— Start The data —
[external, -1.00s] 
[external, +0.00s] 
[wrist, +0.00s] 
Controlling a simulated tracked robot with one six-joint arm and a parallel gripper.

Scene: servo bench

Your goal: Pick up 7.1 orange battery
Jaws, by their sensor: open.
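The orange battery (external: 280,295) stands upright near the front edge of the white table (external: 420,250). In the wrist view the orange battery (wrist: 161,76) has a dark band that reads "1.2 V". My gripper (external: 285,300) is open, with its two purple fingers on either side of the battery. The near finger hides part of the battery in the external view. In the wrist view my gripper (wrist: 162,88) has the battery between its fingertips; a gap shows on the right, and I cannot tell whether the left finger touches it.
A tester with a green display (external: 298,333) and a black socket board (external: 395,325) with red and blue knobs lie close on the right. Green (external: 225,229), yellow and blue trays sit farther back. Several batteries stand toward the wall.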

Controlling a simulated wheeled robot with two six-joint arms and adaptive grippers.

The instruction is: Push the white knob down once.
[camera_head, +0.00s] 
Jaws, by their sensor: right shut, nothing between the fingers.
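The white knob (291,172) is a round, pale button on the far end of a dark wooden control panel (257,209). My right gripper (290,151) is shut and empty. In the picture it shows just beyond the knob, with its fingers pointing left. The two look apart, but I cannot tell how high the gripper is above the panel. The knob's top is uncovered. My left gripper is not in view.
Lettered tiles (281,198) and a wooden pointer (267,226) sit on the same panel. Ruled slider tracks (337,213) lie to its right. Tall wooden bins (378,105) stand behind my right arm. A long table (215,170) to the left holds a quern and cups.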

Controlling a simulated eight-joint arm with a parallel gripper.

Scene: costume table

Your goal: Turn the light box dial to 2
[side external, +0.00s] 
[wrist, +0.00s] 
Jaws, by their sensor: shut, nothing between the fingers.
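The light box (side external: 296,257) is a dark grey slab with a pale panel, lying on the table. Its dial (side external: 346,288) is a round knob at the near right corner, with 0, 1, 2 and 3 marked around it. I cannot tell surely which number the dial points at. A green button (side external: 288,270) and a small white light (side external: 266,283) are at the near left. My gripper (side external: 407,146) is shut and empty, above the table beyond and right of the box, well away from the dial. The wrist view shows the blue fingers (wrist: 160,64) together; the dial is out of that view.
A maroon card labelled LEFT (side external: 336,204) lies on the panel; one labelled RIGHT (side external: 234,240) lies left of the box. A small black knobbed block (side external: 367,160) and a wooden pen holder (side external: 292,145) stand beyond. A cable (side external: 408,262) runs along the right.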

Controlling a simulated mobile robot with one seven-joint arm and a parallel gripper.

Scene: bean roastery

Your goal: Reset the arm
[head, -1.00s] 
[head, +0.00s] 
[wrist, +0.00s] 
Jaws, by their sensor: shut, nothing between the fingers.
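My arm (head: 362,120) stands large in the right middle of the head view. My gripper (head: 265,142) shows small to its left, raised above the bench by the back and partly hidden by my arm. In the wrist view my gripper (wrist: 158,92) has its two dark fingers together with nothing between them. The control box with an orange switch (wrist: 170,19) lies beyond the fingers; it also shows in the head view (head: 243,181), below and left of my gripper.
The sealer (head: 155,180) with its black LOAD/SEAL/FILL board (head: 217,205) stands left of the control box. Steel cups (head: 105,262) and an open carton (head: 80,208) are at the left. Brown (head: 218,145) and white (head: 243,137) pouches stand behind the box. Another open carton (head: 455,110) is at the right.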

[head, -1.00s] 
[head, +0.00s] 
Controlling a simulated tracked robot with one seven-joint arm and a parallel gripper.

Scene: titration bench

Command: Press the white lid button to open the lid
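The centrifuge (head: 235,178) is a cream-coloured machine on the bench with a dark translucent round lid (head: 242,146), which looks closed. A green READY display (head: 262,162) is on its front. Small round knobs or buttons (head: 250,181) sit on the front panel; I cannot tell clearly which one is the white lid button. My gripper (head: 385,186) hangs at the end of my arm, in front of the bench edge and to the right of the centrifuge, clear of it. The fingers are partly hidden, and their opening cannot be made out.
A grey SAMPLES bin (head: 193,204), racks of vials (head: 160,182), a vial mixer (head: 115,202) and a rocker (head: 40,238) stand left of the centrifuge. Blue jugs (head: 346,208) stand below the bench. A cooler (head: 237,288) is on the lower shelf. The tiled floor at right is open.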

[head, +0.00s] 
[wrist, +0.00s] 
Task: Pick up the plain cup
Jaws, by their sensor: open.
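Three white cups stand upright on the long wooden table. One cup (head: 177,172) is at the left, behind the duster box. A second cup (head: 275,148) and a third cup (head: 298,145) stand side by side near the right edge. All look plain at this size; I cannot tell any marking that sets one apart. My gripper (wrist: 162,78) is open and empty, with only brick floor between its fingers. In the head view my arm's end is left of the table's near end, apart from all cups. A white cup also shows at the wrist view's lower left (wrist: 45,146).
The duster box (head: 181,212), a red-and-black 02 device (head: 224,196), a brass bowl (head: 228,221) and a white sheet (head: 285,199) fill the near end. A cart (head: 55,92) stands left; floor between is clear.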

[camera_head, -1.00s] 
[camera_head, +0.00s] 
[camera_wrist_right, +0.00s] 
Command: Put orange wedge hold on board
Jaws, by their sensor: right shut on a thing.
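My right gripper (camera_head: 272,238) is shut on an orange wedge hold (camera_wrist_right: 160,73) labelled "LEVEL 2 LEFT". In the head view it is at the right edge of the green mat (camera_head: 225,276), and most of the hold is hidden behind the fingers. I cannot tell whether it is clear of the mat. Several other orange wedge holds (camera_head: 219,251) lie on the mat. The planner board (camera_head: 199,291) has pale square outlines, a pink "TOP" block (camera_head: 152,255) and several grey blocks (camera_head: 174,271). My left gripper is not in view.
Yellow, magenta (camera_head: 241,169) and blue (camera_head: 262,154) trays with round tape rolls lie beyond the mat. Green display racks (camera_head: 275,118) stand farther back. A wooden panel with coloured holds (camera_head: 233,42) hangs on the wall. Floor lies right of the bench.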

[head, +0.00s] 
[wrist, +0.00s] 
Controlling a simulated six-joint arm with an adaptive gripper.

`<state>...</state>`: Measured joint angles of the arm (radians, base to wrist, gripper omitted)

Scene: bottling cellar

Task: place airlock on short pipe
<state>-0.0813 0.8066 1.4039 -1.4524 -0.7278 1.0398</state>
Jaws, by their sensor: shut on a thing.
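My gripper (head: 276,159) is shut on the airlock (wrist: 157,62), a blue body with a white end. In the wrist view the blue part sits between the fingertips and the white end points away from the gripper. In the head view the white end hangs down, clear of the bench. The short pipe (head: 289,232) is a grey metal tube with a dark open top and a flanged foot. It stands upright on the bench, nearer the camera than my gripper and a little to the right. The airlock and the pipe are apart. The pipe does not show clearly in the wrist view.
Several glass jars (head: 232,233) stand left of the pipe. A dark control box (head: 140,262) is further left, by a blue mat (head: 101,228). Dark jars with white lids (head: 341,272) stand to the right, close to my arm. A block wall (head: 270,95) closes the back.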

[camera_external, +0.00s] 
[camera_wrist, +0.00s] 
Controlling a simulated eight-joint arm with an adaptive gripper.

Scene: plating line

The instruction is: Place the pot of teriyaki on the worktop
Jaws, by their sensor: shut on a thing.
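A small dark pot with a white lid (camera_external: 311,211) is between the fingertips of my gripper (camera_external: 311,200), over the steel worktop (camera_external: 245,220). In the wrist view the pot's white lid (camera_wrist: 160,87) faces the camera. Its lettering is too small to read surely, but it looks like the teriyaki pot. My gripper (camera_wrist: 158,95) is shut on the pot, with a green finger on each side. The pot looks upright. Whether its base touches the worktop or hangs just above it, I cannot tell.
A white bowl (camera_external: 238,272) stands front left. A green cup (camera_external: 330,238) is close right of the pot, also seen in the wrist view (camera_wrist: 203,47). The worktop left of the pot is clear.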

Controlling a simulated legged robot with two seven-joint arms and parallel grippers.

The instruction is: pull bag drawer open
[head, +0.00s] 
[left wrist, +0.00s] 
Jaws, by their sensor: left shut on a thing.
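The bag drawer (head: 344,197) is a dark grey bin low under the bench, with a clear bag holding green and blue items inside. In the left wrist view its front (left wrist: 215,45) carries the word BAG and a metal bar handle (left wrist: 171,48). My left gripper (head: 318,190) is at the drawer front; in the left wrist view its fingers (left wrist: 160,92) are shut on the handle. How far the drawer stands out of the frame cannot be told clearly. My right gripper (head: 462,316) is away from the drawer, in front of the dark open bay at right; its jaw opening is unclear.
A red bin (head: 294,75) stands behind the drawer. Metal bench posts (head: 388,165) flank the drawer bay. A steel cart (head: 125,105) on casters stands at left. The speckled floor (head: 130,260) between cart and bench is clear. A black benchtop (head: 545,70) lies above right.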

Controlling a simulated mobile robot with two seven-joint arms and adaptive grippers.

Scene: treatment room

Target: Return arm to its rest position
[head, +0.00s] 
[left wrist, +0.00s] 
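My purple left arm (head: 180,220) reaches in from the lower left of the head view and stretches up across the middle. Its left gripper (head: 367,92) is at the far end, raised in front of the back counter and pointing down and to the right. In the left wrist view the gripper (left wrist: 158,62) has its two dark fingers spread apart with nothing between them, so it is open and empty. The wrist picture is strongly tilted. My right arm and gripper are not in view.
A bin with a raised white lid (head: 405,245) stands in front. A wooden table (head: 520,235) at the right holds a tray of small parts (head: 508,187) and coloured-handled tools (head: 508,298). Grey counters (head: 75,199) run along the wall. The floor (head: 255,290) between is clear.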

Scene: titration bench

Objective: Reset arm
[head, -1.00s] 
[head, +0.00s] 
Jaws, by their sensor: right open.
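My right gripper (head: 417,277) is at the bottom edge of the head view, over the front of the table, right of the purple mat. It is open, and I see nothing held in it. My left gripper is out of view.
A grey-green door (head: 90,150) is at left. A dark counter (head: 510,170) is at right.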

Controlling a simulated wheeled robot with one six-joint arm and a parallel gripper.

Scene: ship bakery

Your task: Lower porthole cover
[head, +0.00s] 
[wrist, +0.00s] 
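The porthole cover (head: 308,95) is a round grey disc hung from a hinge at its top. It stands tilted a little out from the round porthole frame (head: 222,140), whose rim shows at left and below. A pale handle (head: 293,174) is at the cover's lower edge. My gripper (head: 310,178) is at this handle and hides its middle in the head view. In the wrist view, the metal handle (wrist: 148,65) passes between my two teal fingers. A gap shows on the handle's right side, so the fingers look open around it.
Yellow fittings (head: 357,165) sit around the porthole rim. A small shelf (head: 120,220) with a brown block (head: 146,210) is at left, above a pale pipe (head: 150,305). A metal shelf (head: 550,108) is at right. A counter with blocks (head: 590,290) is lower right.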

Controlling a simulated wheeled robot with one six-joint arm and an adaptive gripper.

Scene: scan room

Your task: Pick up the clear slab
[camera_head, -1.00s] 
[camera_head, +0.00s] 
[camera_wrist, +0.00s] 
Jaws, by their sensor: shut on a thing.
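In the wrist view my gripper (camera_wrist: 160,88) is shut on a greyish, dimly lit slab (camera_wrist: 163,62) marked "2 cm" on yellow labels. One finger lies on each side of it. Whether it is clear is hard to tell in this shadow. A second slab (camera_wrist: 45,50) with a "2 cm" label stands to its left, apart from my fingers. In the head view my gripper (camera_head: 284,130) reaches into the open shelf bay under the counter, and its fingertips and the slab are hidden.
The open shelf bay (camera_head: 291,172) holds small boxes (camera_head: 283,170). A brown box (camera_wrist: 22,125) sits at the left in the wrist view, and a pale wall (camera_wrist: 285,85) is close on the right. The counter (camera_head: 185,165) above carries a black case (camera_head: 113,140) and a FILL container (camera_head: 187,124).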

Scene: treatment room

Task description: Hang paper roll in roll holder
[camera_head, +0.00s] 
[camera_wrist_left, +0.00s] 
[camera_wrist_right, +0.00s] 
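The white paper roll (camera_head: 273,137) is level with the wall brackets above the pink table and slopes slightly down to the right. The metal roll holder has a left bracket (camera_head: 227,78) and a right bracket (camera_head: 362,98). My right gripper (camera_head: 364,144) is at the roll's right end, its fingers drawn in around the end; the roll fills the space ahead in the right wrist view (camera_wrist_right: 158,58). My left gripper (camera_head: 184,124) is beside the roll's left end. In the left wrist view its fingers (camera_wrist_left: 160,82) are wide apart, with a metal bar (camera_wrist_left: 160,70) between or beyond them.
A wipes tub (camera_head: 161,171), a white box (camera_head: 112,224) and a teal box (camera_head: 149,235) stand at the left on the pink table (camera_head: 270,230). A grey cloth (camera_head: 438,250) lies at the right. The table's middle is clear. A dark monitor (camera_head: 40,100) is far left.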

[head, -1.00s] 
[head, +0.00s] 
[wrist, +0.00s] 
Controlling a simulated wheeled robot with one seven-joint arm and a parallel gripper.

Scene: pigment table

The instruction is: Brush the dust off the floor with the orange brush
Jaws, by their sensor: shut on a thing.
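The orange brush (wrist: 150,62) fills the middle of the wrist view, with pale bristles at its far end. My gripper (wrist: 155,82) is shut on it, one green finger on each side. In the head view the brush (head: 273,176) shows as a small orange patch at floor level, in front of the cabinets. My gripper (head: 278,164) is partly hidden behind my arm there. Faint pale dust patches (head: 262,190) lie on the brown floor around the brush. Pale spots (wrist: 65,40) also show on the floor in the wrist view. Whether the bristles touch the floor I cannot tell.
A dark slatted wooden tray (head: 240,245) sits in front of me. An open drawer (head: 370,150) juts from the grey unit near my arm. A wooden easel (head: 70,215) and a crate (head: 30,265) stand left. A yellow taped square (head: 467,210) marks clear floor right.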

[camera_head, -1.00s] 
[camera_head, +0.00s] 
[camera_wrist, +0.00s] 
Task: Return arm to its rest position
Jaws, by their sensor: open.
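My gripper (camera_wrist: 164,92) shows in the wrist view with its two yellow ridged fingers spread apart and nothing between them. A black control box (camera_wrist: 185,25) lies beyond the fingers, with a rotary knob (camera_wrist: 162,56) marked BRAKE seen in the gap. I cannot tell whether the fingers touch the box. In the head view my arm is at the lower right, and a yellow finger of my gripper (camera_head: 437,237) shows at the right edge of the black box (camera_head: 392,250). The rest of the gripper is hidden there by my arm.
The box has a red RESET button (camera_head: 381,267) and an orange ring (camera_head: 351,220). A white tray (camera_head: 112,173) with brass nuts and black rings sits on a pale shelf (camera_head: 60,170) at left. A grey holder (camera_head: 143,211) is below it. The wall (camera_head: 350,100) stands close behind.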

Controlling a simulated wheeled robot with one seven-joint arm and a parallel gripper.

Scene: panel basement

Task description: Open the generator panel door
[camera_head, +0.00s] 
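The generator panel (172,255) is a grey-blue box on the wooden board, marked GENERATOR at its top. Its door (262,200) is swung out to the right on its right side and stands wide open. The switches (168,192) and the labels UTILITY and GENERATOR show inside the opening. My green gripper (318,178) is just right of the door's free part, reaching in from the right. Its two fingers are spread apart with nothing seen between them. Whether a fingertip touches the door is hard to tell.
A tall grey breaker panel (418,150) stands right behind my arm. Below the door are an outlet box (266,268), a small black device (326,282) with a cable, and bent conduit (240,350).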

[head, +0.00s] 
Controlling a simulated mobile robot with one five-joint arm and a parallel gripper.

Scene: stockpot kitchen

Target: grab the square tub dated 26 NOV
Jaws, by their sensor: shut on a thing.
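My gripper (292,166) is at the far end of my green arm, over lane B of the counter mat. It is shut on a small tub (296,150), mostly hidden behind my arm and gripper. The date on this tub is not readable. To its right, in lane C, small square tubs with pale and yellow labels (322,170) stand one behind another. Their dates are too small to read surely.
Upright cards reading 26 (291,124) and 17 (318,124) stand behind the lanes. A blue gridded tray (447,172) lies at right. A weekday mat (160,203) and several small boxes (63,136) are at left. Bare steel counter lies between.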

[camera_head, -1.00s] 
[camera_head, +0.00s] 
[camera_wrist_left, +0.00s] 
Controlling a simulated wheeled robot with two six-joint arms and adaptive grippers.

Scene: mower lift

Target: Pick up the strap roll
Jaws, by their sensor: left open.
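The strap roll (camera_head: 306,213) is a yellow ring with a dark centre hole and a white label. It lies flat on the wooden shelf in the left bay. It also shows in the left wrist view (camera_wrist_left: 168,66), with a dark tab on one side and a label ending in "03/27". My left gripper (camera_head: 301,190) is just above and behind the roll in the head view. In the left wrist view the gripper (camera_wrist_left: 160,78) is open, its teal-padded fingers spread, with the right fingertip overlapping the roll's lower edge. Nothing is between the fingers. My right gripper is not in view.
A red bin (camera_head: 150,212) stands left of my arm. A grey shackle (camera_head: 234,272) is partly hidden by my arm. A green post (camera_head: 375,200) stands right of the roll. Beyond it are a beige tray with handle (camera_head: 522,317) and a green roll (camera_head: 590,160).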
— End The data —
§ Given instruction
Report only how many lines of the listing hold the word "arms".

§ Worked solution
4